Dans un monde en transition, le rôle de l’architecte est en constante redéfinition. Face aux défis de la société actuelle, l’acte de bâtir prend alors une nouvelle dimension, devant répondre aux défis économiques, écologiques et territoriaux de notre époque. Pour faire face à ces problématiques, les cabinets d’architecture Carta Associés et Reichen et Robert & Associés ont uni leurs forces en fusionnant en 2021. Une union motivée par un désir de partage servant l’architecture d’aujourd’hui et de demain, en se basant sur la force du passé et de l’expérience.
En effet, les deux firmes originelles peuvent chacune se targuer de 50 années d’existence. À la tête de cette entité aujourd’hui, Stephan Bernard et Marc Warnery se retrouvent autour de visions et de valeurs communes. « Cette fusion se construit sur un passé riche, mais ne tend en rien à le répéter. Si la notion de transmission est centrale à nos valeurs, comme le démontre notre fondation WRP, installée à Genève, la création de Carta – Reichen et Robert Associés est avant tout une stratégie de développement d’un nouveau programme, et de la volonté de démontrer qu’une agence d’architecture est capable d’évoluer dans le temps, et de perdurer » livre Marc Warnery. Des valeurs communes auxquelles s’ajoute le désir de vivre une aventure partagée à l’opposé d’un parcours solitaire, d’échanger avec un interlocuteur de confiance capable d’apporter un point de vue différent.
L’agence se forge alors une identité plurielle, notamment rendue possible par la transversalité de son expertise. « Carta – Reichen et Robert Associés rassemble de nombreux métiers allant au-delà de l’architecture, et visant à répondre aux questions sociétales de notre temps. Notre profession d’architecte ne peut pas se penser comme une entité détachée de tout.
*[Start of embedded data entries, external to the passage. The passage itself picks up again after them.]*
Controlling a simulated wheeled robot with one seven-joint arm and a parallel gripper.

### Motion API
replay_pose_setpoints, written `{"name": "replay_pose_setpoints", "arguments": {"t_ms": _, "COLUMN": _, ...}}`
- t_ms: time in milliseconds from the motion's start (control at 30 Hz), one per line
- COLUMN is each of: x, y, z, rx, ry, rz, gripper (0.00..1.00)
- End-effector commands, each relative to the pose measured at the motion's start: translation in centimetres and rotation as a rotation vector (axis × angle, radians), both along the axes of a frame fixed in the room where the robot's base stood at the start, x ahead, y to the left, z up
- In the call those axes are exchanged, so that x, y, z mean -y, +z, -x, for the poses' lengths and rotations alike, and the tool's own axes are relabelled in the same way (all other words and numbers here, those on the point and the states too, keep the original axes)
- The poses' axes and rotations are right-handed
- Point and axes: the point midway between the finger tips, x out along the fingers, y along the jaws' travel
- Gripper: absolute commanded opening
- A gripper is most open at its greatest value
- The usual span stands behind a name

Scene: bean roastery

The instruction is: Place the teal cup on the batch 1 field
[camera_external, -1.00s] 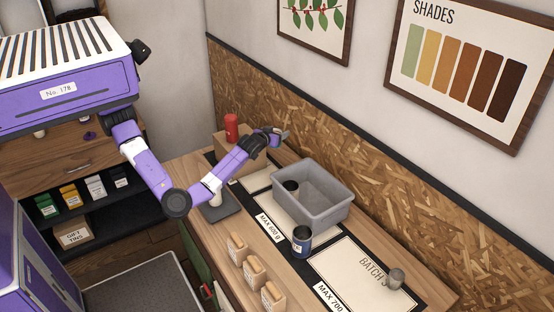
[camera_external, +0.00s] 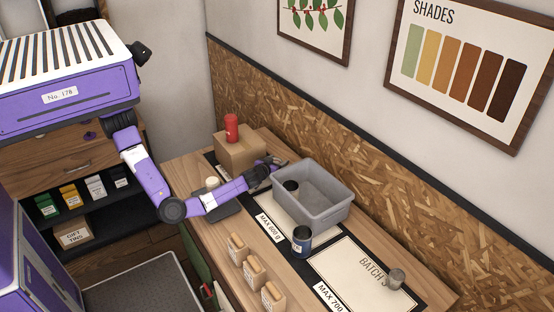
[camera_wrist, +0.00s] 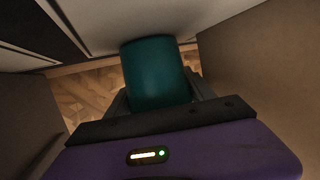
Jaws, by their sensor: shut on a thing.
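The teal cup (camera_wrist: 155,72) fills the middle of the wrist view. My gripper (camera_wrist: 158,100) is shut on it, with a dark finger on each side. In the external view my gripper (camera_external: 270,164) is low between the cardboard box and the grey bin, and I cannot make out the cup there. A pale surface lies beyond the cup in the wrist view; I cannot tell whether the cup touches it. The leftmost pale field is mostly hidden by my arm, and no batch 1 lettering is readable.
A cardboard box (camera_external: 240,150) with a red container (camera_external: 231,127) on top stands behind my gripper. A blue tin (camera_external: 301,243) and a field marked batch 3 (camera_external: 345,262) are further right.

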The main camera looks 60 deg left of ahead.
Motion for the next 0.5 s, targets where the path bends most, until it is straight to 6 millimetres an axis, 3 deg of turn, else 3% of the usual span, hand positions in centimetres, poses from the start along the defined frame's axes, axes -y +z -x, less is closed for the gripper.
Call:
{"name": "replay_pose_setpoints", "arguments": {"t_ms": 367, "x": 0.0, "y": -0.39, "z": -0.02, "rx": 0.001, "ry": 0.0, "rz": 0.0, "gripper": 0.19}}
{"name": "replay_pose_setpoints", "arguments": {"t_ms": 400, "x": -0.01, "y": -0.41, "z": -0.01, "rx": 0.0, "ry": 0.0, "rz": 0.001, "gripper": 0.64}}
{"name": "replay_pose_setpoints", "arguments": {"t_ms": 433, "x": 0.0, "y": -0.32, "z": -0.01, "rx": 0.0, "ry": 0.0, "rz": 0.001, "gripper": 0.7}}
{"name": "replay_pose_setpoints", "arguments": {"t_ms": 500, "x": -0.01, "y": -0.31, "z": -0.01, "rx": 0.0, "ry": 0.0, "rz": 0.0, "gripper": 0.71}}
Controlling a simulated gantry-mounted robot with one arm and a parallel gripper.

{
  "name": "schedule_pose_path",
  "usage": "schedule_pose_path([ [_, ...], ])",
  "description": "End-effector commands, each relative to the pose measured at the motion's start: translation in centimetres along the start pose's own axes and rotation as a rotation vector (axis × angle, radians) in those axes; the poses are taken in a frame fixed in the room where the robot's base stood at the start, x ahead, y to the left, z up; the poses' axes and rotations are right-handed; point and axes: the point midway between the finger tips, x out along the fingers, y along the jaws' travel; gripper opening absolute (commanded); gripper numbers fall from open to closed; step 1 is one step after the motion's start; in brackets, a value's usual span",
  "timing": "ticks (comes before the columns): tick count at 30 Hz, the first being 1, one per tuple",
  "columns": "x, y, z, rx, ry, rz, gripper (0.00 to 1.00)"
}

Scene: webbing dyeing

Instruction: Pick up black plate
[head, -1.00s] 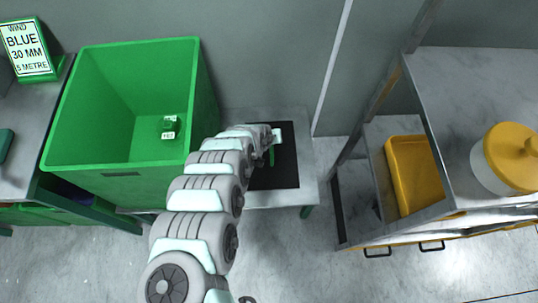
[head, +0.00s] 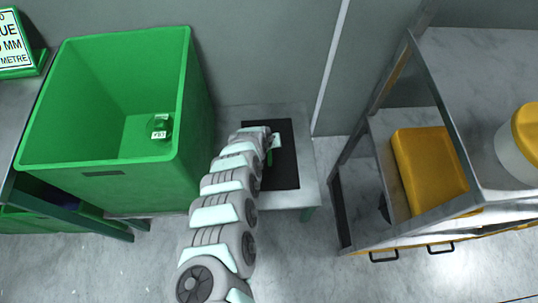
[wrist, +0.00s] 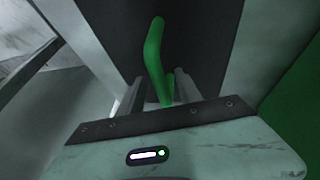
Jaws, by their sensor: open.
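The black plate (head: 284,170) lies flat on a small grey table between the green bin and the shelf unit. A green upright handle (head: 269,157) stands on it. My arm reaches over the plate's left part, and my gripper (head: 272,146) is at the handle, partly hidden by the arm. In the wrist view, the dark plate (wrist: 205,40) fills the upper middle. The green handle (wrist: 154,58) rises in front of my open gripper (wrist: 158,95), its lower part between the two fingers. Whether a finger touches it, I cannot tell.
A large green bin (head: 190,105) with a small green labelled item (head: 160,128) inside stands left of the small table (head: 310,150). A metal shelf unit (head: 440,95) with a yellow container (head: 428,170) is on the right. A wall is close behind.

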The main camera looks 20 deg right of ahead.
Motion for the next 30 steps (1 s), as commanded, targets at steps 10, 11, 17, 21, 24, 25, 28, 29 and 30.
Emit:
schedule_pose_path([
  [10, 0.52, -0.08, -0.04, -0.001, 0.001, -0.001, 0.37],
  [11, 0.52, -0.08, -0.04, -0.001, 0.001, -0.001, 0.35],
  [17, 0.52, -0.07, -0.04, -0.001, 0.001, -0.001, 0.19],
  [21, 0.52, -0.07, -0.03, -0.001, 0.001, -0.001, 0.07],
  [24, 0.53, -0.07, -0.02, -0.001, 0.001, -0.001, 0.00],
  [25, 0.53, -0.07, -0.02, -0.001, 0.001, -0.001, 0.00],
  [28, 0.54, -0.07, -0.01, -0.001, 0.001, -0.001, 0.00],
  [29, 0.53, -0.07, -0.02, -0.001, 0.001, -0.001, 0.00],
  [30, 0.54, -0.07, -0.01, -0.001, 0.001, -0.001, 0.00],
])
Elle doit s’articuler à travers une vision plus globale, notamment dans le cadre de la réalisation de projets d’envergure en milieu urbain. Bâtir est notre métier, mais nous devons le penser à travers les filtres de la qualité de vie, de la durabilité, de l’urbanisme » commente Stephan Bernard. Depuis la fusion des deux agences, les architectes et leurs équipes basées à Paris, Nice, Marseille, Genève et Rabat, multiplient les projets d’envergure ( Université Euroméditerranéenne de Fès, etc.). Parmi les plus récents, l’Hôpital Cochin, situé à Paris, fait l’objet d’une réhabilitation et d’une extension de son bâtiment classé datant du XXe siècle. Un projet qui vient mettre en lumière une autre des valeurs centrales du bureau d’architecture, le réemploi. « Cette idée de faire avec ce que nous avons déjà à disposition fait partie de l’ADN des deux bureaux depuis plus de 50 ans. Continuer dans cette direction était donc pour nous une évidence, notamment à la lumière des problématiques actuelles, tant économiques qu’écologiques. Mais le réemploi doit s’étendre, et s’appliquer dans son sens le plus total. Cela passe par la réhabilitation du bâtiment, mais aussi la reconversion, celle des matériaux, des énergies, mais également du territoire. Il est question de choix, de ce que l’on conserve et ce que l’on démolit. Mais tous ces choix sont guidés par une unique métrique : le projet. Notre travail est de déterminer de quelle manière le servir au mieux, en assurant sa durabilité écologique, mais aussi temporelle, sans jamais oublier l’humain et son rapport à l’architecture » rebondit Marc Warnery.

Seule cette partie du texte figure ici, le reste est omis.